I am an amateur artist which started painting some years back. I use my website to show my art and my doodles and will be using the following posts to show new pieces as I finish them. ENJOY!
The exuberance of colour in volcano eruptions matches very well the danger of these places. This watercolour is, with a lot of artistic licence, based on and inspired by an un-credited photograph of an eruption of the Masaya Volcano published on a case study at www.libelium.com where their wireless sensors are being used to help in the ongoing research into ways of predicting volcanic eruptions.
If you are able to witness and be mesmerised by the extraordinary force of nature and visual feast which is a volcanic eruption, and do so for the fun of it, count yourself lucky. Masaya is one of the most active volcanoes in the Central American Volcanic Belt and is only 20km away from Nicaragua’s capital Managua. Those of us living in the relative safety and prosperity of the UK cannot even grasp how close that is, or what is like to be living in one of the poorest areas of the World with one of those beasts breathing fire and tremors on your door step.
Volcanology is probably one of the few areas where humans have accepted that although they are able to do extraordinary things technologically, they cannot control or stop Nature from doing its thing. We just have to work around it.
This kaleidoscope of Orcas, entangled by seaweed came about because a few friends decided to do an art piece for each letter of the alphabet during the most recent lockdown. This was my K for Killer Whale entry and I had a lot of fun with the kaleidoscope bit. It was only afterwards that I thought how that kaleidoscopic repetition and entanglement resembles what I feel like when trying to make sense of the 2D World we now find ourselves in. I just want to escape to the deep and leave the mad humans to sort themselves out of the mess they got themselves in!
I adore owls.

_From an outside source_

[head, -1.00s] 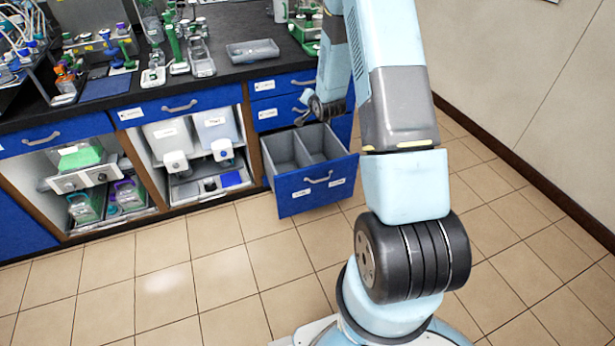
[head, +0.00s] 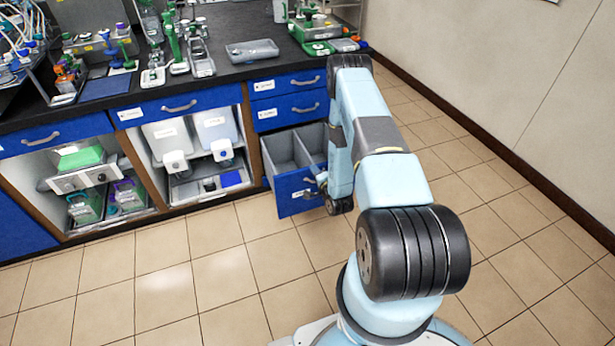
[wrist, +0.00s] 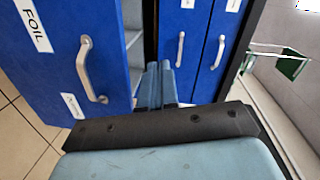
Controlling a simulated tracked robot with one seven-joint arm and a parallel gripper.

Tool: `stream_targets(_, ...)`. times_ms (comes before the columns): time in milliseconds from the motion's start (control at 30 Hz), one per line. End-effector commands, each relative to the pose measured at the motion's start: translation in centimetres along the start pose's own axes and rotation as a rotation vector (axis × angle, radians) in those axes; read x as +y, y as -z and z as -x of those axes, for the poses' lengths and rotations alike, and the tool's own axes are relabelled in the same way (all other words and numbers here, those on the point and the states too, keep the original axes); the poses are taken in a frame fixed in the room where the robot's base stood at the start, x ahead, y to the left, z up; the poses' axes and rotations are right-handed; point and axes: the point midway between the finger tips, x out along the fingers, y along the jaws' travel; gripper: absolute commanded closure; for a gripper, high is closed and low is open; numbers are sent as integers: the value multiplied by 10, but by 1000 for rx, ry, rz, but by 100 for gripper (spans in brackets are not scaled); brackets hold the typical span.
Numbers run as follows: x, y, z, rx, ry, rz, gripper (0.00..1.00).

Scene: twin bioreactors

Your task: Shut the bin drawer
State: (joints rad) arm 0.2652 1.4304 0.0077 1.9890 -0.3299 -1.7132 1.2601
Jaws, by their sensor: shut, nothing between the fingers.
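The bin drawer (head: 287,198) stands pulled out of the cabinet's lower right, its grey two-part inside showing. My arm hides the right part of its blue front. In the wrist view its front, with a FOIL label and a pale handle (wrist: 86,69), fills the left side. My gripper (wrist: 160,72) is shut and empty, beside the drawer front's edge in that view. In the head view my gripper (head: 311,184) is in front of the drawer front, close to its handle. I cannot tell whether it touches the drawer.
Two shut blue drawers (head: 286,85) sit above the bin drawer. Open cabinet bays with white containers (head: 219,130) are to the left. The black countertop (head: 226,82) holds labware. The tiled floor (head: 210,265) in front is clear.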

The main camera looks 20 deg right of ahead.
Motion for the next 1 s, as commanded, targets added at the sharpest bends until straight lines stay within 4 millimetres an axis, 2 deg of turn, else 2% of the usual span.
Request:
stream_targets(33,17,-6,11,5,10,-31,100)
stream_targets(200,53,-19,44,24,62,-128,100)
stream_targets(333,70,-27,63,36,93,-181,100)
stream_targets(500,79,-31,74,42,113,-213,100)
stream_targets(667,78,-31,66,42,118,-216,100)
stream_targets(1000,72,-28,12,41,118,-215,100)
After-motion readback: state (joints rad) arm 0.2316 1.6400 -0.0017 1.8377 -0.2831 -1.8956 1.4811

This started as a free pen sketch using various uncredited internet images and bird books as reference (especially my RSPB guide “Birds of Britain and Europe” and the gorgeous illustrations of Andrew Mackay). It was meant to be just a pleasurable exercise without the shackles or pretence of having goals or premeditated intentions as to what it should look like when finished.
Owls are beautiful creatures of the bird world which have suffered immensely due to loss of habitat and human persecution. Despite our top position in the animal world with supposed big brains and understanding, we humans still tend to kill and dispose of anything that forms any kind of competition, however limited. Owls are also extraordinary hunters and night masters of flight which we admire and envy, almost as if we hold that against them.

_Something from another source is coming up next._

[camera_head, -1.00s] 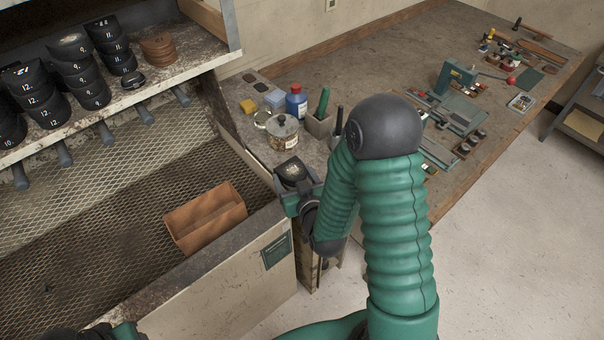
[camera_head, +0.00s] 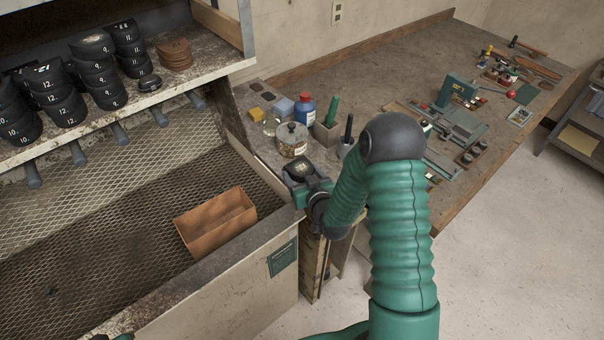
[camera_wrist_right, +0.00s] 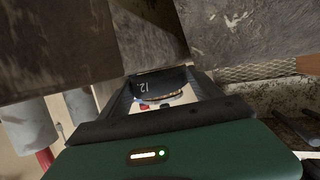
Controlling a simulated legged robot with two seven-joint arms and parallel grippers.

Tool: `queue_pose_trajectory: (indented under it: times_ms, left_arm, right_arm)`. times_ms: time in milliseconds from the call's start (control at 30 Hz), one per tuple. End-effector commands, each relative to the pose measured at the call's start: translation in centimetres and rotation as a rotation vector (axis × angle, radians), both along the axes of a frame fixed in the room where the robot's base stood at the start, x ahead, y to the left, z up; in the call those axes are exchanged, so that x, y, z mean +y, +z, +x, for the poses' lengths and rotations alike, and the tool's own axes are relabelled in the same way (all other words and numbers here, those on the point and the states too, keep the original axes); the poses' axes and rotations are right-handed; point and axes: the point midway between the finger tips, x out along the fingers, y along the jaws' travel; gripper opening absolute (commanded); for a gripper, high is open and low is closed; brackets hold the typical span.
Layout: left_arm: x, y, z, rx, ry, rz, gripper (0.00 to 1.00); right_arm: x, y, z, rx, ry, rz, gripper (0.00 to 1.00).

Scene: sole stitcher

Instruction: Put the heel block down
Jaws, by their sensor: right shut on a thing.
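The heel block is a black piece marked 12, seen in the right wrist view (camera_wrist_right: 158,86) between my fingers. In the head view the heel block (camera_head: 299,167) is a dark shape at the end of my right arm. My right gripper (camera_head: 300,178) is shut on it, beside the near end of the worn bench and close to the corner of the mesh-floored bin. The fingers hide part of the block. I cannot tell whether it touches any surface. Only a green and dark sliver of my left side shows at the bottom left edge.
Stacks of numbered black heel blocks (camera_head: 95,72) stand on the upper left shelf (camera_head: 190,82). A lidded jar (camera_head: 291,140), a blue bottle (camera_head: 304,108) and a tool holder (camera_head: 327,130) crowd the bench's near end.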

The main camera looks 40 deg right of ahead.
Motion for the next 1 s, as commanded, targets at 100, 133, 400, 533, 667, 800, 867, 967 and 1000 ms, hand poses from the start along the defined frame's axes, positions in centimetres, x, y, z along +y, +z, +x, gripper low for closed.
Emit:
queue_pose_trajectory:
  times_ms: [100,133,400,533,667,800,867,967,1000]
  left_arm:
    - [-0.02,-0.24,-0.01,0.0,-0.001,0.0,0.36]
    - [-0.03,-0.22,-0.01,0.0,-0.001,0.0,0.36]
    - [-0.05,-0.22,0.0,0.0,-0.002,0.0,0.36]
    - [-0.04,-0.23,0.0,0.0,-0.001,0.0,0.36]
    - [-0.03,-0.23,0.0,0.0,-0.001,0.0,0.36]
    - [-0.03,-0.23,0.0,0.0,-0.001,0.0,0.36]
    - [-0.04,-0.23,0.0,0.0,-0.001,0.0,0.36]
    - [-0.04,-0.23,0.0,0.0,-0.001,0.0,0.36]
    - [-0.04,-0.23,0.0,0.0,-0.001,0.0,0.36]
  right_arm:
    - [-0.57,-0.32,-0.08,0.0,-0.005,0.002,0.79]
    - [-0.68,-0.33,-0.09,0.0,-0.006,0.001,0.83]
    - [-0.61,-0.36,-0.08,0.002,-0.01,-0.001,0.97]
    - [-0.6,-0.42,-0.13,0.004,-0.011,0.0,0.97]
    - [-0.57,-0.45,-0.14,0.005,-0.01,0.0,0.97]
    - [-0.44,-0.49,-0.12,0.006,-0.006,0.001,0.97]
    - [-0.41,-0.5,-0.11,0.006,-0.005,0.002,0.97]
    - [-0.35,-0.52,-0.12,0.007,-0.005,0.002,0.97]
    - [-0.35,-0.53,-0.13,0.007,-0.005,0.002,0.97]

This sketch of an almost mythical creature ended up in a prominent place in my office and its dark startling eyes now appear to follow me around the room. I adore it.
The green and brown patchwork of agricultural fields bordered by hedgerows, the banks full of wild primroses (the symbol of the county), the crumbly red sandstone cliffs of the Jurassic Coast, the pebble beaches, the ammonite fossils towards the border with Dorset and the sunny days that make this coast very special and vibrant in colour.

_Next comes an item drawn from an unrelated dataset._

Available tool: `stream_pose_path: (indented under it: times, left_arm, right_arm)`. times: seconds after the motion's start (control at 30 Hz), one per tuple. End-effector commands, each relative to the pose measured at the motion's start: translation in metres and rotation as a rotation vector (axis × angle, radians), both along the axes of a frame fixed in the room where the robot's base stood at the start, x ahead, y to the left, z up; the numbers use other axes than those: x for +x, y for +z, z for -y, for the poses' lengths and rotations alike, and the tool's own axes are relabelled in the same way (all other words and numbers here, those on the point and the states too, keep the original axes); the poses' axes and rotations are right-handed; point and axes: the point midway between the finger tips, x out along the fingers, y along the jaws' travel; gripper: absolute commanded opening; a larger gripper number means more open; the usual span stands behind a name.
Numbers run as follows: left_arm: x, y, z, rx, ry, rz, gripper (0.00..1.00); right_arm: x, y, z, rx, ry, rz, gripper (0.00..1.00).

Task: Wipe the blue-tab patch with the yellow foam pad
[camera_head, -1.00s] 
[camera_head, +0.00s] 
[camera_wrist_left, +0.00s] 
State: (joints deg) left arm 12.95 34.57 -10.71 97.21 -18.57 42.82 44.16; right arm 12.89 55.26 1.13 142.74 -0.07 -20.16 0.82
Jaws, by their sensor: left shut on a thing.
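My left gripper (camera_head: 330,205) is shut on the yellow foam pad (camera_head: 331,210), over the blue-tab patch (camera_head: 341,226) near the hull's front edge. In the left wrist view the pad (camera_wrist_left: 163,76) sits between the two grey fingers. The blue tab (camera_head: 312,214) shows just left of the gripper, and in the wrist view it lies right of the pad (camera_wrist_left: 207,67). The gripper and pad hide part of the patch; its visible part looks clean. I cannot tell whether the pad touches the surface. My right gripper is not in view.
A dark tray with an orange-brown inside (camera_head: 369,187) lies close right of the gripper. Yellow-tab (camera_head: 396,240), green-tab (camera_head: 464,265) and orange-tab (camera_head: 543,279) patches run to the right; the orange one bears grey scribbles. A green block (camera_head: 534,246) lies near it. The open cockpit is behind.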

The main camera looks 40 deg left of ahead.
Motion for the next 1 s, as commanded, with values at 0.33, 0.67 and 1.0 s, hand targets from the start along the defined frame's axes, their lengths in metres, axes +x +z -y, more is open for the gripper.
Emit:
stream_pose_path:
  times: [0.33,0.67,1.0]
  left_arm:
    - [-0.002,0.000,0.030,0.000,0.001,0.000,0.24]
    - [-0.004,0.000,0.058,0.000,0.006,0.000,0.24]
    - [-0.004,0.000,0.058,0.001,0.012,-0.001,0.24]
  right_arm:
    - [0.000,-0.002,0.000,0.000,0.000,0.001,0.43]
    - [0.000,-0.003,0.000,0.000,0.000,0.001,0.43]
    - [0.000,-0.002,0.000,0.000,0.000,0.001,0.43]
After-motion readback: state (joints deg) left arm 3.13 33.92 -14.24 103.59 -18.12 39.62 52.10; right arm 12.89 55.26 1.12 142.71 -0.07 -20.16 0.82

A paper collage, sequins, and a lot of fun!
The way is shut! We cannot go in. We cannot go out. The way is shut.
That is life. Obstacles in our path all the time. Some things make us think. Some things make us question. Some things make us fearful. Some things make us cynical. Some things make us change. The normal becomes abnormal and the abnormal becomes acceptable. Shifting baseline…
The way is shut. However, at some point sense prevails. The gates open. We can go in. We can go out. And although the normal will never be normal again, we always find a new way.